Sitting at an elevation of 8379 feet in the Bodie Hills east of the Sierra Nevada mountains in Mono County, the ghost town of Bodie, California, about 75 miles southeast of Lake Tahoe, is today a California State Park. The name of the mining town gives credit to William S. Bodey who is said to have discovered gold there in 1859.
Mr. Bodey himself died during the winter of 1860 in a blizzard while making a trip to Monoville for needed supplies. Because he died relatively soon after his discovery, he sadly didn't live long enough to see that the town was named after him.
Why "Bodie" instead of "Bodey" since his name was Bodey? Well, it's said that Bodie got its name because a sign painter made a mistake in its spelling. One source says local ranchers Ben and John Hasslet had a ranch named Bodey. The brothers decided to start a livery stable and needed a sign made. Their sign was to read "Bodey Stables." But as fate had it, when their sign came in, it read "Bodie Stables" and the name "Bodie" stuck.
As surprising as it may sound, because of two other gold strikes in nearby Aurora and Virginia City, Nevada, interest in Bodie's gold discovery was not very robust. At least that was the case until 1876. In fact, to show how little interest there was in Bodie's gold strike, two companies built stamp mills at Bodie. Both went under because they weren't profitable. That was in 1868.
The actual boom came in 1876 when a large deposit of gold-bearing ore was discovered. That event changed the relatively small sparsely populated mining camp of Bodie, that tiny camp isolated in the Sierras, into a true boom-town. Within a few years, some say Bodie had a population of about 10,000 people. Some say that number is inflated and the actual number was closer to half of that. Bodie is said to have boomed from 1876 to late 1880s when the mines petered out and folks moved on.
During the time when it was a bustling town, Bodie is known to have had all of the amenities of comparable size town. It had its own Wells Fargo Bank, a volunteer fire department made up of four fire companies, its own town band, a jail, offices for the local miners' and mechanics' unions, dance halls, saloons galore, its own red light district on the north end of town, as well as a number of newspapers. The first newspaper there was The Standard Pioneer Journal. It published its first edition on October 10, 1877.

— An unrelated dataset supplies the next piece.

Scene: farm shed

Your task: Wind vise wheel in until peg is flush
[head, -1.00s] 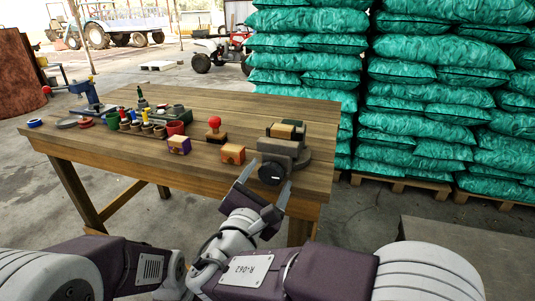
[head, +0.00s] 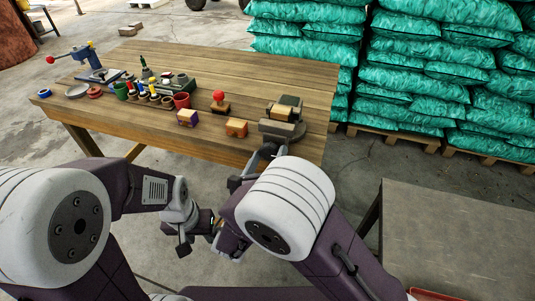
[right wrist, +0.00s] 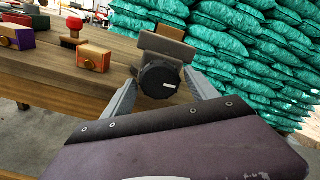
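The grey vise (head: 283,130) stands at the right front corner of the wooden table. A light wooden piece (head: 280,113) sits at its jaws; I cannot make out a separate peg or whether anything is flush. The dark round vise wheel (right wrist: 160,80) faces the right wrist camera and is mostly hidden in the head view. My right gripper (right wrist: 160,92) is open, with one finger on each side of the wheel; contact is unclear. My left gripper (head: 185,238) hangs low in front of the table, away from the vise, its fingers too unclear to judge.
Pots and spools (head: 150,95) lie further left. Green sacks (head: 415,75) are stacked behind. A grey table (head: 465,240) is at right.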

The story goes that at its peak, Bodie was the home of 65 saloons which lined its Main Street. The mile long Main Street and its saloons provided a lot of material for the town's newspapers. As with most towns, cattle towns or mining towns, barroom brawls were usually just brawls with men fighting it out with fists. That was the norm across the West.
One of the saloon-toughs who was well known in Bodie was an hombre by the name of Mike McGowan. He's said to have been a "Bad Man from Virginia City." In fact, he had reputation of biting off an opponent's ears, their nose, and even a thumb, during a fight. For those of us who have been in a bar fight or two in our lifetimes, that sounds like a crazed individual that wouldn't be very much fun to run into.
Of course as we all know, every once in a while there is going to be someone who will inevitably pull a gun and drop a hammer on someone in a saloon whether over a personal angst, a bad business deal, a gambling disagreement, simply because someone had too much to drink, or a number of other reasons. So yes, there were murders, shootouts, and even stagecoach holdups there in Bodie. One such killing was Alex Nixon. He had just recently been elected as the first president of the Miners' Union in Bodie. He was shot and killed in a saloon gunfight on January 15, 1878.
One of the more famous stories of Bodie has to do with the vigilante group known as the 601 Vigilantes. That story has to do with when Thomas Treloar was shot and killed by a man who wanted Treloar's wife.
During a dance at the Miners' Union Hall on January 15, 1881, Joseph DeRoche is believed to have exchanged words with Thomas Treloar when DeRoche wanted to dance with Treloar's wife. DeRoche is said to have grabbed Treloar's wife and forced her onto dance floor even though Treloar told DeRoche to leave his wife alone. According to what I've been told, while some say that it's unknown if an argument took place between Treloar and DeRoche, DeRoche was made to leave the dance by those there.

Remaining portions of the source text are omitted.